## Listed entries
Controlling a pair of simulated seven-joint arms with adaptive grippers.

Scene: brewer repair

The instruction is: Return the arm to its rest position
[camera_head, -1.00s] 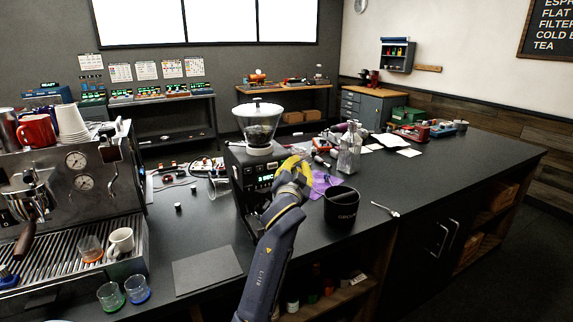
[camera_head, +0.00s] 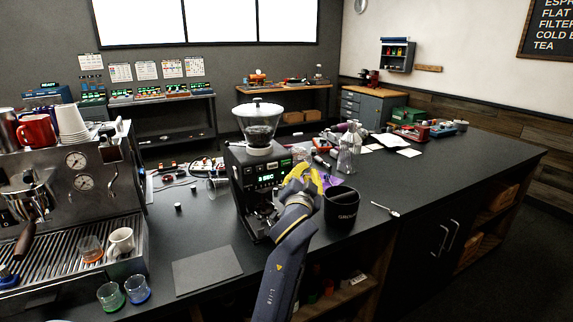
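My left arm rises from the bottom edge, and its dark wrist ends in a gripper with yellow fingers (camera_head: 303,180). The gripper is over the counter (camera_head: 215,222), between the black grinder (camera_head: 246,180) and the black knock-out bin (camera_head: 342,210). Its fingers point away from the camera, and I cannot tell how far apart they are. No held object shows. My right gripper is not in view.
An espresso machine (camera_head: 75,185) with cups stands at left. A spoon (camera_head: 385,208) lies right of the bin. The counter's right part is largely clear.

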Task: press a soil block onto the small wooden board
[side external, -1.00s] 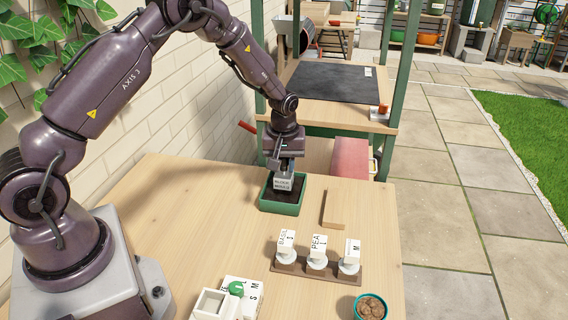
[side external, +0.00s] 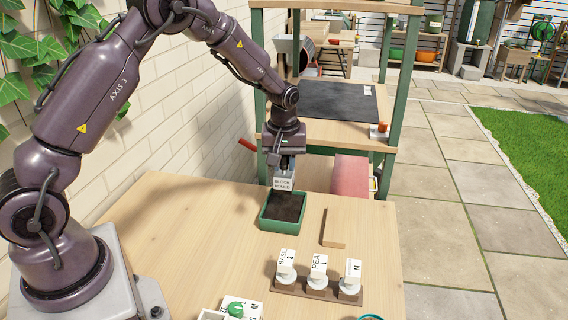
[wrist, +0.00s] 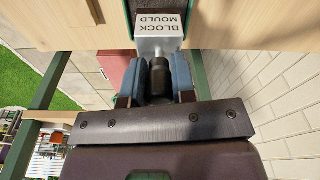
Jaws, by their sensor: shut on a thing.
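My gripper (side external: 284,158) is shut on the handle of the silver block mould (side external: 284,184), lettered BLOCK MOULD. The mould hangs upright above the far part of the green tray (side external: 264,223), which holds dark soil (side external: 287,207). In the wrist view, my gripper (wrist: 168,75) has its two blue finger pads around the mould's dark shaft, and the mould (wrist: 160,27) shows beyond them. The mould's underside is hidden, so I cannot tell whether soil is in it. The small wooden board (side external: 333,228) lies bare on the table, right of the tray.
A brown rack (side external: 316,291) with several white-topped stamps, including BASIL and PEA, stands in front of the board. A white lettered block with a green knob (side external: 236,310) sits at the near edge. A shelf unit (side external: 330,138) stands behind. The table's left part is clear.

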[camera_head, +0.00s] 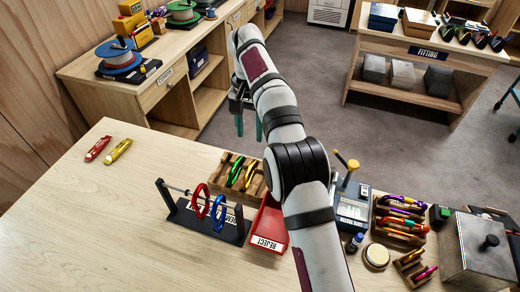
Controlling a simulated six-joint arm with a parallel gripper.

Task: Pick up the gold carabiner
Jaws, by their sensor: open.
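My gripper (249,126) hangs past the table's far edge with its two teal fingers apart and nothing visible between them. A yellow-gold carabiner (250,175) appears to stand in a slotted wooden rack (224,187), next to a green one (236,170). The rack is below my gripper in the picture, and my arm stands close to its right side. A slim yellow-gold piece (118,150) also lies flat at the table's left, beside a red one (97,149). It is too small to tell whether that piece is a carabiner.
A black stand (205,222) with red (200,202) and blue (218,213) rings on its rod is left of a red reject tray (270,226). Right of my arm are a test device (351,210), a rack of colourful gear (399,222) and a metal box (476,250). The table's left front is clear.

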## Problem details
Leave out any pictures, please, and quote only the lines from the top of the data through the line that contains "[camera_head, -1.00s]".

## Answer to this exercise
Controlling a pair of simulated seven-joint arms with adaptive grippers.

Scene: brewer repair

The instruction is: Return the arm to its rest position
[camera_head, -1.00s] 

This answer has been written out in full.